Sen işçinin bakanı değilsin
Tek Gıda-İş Örgütlenme Uzmanı Yunus Durdu, “Sevgili arkadaşlar şunu unutmayın. Biz Çatalca’da adliye sarayının önünde 48 saattir bu fabrikadan biz sadece anayasal hak istedik. Sizden rica ediyorum. Bu saatten itibaren eğer bizim yolumuzu açmıyorsanız, vallahi de billahi de biz şu andan itibaren kefenlerimizi giyeriz, ölene kadar burada oturacağız. Adalet sarayı önünden sesleniyorum; Sayın Çalışma Bakanı, sen bu saatten sonra işçinin çalışma bakanı değilsin, patronların çalışma bakanısın sen.

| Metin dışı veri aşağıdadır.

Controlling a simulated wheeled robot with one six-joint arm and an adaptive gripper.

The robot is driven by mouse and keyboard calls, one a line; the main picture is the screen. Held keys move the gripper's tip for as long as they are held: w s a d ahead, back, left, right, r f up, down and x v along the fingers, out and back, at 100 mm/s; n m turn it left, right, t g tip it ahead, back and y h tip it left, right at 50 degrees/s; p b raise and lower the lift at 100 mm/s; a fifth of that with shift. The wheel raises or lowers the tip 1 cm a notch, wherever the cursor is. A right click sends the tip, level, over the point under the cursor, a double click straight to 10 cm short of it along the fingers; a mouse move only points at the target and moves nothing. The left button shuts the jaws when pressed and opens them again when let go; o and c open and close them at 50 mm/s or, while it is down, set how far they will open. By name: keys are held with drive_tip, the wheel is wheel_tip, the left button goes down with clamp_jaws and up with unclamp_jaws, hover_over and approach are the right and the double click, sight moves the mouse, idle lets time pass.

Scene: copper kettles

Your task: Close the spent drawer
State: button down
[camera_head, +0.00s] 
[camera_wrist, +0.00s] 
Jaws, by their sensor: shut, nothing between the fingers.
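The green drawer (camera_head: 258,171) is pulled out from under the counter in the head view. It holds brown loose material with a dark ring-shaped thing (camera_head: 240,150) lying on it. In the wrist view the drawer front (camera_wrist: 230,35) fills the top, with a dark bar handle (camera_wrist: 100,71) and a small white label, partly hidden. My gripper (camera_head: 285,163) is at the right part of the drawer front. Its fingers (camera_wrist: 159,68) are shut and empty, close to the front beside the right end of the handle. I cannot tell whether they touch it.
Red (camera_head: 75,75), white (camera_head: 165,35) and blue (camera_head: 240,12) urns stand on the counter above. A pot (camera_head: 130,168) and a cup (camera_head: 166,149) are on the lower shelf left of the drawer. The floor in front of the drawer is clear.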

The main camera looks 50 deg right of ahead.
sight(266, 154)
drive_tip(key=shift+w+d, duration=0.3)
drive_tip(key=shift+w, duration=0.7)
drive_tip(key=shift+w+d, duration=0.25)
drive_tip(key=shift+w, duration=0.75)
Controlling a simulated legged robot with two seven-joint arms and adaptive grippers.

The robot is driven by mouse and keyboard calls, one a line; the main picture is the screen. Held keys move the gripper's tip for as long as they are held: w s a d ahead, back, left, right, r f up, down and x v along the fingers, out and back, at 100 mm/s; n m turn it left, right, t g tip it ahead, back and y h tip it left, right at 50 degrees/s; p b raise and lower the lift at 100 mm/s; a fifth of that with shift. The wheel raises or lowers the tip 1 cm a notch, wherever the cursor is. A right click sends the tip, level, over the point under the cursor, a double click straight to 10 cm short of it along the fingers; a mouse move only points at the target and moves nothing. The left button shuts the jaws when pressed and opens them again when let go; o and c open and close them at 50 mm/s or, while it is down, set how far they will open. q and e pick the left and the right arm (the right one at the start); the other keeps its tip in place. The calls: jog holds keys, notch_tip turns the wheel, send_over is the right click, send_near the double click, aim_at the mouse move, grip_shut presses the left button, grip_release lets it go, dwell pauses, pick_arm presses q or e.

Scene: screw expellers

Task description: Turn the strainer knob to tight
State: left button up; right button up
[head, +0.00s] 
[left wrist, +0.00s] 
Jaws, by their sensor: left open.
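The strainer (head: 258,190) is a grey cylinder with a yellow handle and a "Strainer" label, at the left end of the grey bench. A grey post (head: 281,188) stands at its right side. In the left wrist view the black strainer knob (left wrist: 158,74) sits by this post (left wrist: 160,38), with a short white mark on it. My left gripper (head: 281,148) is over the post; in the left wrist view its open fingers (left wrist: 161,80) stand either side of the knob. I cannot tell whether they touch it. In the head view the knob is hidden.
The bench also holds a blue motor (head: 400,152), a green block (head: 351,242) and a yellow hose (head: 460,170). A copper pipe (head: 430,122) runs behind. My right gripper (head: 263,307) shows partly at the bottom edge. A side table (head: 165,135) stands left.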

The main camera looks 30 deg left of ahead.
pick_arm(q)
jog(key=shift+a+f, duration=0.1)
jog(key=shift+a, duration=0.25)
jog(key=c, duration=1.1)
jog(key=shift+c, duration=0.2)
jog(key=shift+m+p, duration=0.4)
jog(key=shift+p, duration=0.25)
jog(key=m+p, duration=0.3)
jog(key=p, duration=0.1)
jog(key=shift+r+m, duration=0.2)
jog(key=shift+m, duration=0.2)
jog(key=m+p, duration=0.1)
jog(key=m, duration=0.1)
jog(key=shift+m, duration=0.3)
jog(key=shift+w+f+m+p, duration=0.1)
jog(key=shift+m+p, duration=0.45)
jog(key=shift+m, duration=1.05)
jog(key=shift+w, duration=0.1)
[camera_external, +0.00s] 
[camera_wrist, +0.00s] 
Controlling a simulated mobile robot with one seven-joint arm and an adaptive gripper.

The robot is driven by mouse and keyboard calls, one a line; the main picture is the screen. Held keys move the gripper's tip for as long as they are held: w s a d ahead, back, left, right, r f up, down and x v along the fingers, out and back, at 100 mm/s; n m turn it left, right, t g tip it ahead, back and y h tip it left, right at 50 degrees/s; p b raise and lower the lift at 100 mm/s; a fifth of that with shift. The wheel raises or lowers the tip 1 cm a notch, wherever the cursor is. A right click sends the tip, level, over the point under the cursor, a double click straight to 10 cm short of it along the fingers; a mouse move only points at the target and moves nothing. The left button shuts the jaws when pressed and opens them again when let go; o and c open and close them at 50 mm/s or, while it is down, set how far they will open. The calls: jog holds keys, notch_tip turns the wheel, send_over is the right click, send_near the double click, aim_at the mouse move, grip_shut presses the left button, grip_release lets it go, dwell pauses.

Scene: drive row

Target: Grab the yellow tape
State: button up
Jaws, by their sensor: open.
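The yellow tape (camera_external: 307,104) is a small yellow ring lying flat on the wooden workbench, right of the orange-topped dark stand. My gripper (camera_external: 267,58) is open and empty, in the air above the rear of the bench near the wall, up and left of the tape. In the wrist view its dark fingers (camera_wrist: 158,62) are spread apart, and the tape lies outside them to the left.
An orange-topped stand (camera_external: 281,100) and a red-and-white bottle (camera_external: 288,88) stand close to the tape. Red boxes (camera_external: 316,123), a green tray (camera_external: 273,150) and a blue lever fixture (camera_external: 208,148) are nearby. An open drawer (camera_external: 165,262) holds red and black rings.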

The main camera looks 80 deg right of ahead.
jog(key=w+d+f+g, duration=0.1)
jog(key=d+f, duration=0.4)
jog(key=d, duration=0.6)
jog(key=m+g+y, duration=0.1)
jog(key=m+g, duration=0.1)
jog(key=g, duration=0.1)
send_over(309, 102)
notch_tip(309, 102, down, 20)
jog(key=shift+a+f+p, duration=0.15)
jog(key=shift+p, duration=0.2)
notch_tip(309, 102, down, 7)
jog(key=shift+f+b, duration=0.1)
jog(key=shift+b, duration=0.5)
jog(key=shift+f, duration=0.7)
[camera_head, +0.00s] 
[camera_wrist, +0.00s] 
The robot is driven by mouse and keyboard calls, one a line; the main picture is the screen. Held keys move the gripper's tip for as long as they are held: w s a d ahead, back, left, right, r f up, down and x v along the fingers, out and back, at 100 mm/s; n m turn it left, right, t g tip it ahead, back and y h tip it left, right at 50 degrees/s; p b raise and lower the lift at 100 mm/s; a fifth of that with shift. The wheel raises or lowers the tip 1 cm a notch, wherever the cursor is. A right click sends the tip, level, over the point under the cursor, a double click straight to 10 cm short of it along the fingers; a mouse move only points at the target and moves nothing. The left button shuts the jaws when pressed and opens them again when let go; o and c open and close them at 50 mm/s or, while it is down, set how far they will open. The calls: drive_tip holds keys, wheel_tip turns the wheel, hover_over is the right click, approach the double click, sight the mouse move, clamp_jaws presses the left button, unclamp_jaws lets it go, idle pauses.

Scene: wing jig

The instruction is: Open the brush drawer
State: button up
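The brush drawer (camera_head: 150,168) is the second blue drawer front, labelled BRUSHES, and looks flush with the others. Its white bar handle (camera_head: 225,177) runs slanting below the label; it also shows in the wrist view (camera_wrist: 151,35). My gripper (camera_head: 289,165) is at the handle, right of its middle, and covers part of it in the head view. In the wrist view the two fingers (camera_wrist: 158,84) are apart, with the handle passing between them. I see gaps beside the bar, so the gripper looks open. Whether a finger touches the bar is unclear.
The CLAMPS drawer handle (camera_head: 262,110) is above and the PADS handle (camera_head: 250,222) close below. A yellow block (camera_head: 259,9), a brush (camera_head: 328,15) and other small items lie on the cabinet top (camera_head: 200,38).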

Aylardır burada bize çocuklarımızın okula gittiklerinde bile başarılı olduklarında, ilk sıralamada bile puan aldıklarında bu işçilerinin çocuklarının hiçbir yere gidemeyeceğini gözümüzün içine baka baka tehdit eden Çatalca Emniyet Müdürü hala kafasını buradan uzatıp bizlerle alay geçiyorsa bu utanç da Türkiye Cumhuriyeti’nin İçişleri Bakanı’na, İstanbul Valisi’ne, Emniyet Müdürlerinin boynunda madalya olarak kalsın buda size. Yolumuz açılana kadar açlık grevindeydik dedik. Yolumuz açıldığında bırakacaktık ama şu saatten itibaren madem bizim yolumuzu kapatıyorsunuz, bizim için her yer Ankara’dır. Bu adalet sarayının karşısında, eğer 146 işçinin ölümünü seyrediyorsanız ey hakimler, ey savcılar bu da Türk hukukunun nasıl ayaklar altına alındığı sizin şerefiniz olsun buradan” dedi.
Yürüyüşe izin verilmeyince Polonez işçileri, beyaz kefen giyip ağızlarını bantlayarak adliye önünde nöbetini sürdürdü ve güvenlik güçlerinin engellemesini protesto etti.